What the task asks:
How does the data below read from its first line through the line containing "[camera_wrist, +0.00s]"? Print those lines exactly.

Collected material:
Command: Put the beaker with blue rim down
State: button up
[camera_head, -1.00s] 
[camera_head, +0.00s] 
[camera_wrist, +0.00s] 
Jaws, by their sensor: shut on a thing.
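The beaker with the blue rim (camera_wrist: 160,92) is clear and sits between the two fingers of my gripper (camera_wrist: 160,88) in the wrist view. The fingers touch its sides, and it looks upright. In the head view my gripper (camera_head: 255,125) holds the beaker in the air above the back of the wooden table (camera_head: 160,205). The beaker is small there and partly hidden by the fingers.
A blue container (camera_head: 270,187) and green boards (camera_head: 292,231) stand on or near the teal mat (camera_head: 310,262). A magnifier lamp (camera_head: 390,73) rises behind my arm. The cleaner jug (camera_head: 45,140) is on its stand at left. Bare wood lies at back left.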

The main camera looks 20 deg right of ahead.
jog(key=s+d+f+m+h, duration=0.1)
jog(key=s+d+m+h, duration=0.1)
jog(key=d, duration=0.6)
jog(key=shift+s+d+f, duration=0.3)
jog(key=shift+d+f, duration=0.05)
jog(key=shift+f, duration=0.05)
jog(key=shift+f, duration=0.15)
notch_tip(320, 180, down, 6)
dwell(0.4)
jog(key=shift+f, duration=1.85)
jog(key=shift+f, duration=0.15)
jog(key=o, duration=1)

Final answer:
Command: Put the beaker with blue rim down
State: button up
[camera_head, -1.00s] 
[camera_head, +0.00s] 
[camera_wrist, +0.00s] 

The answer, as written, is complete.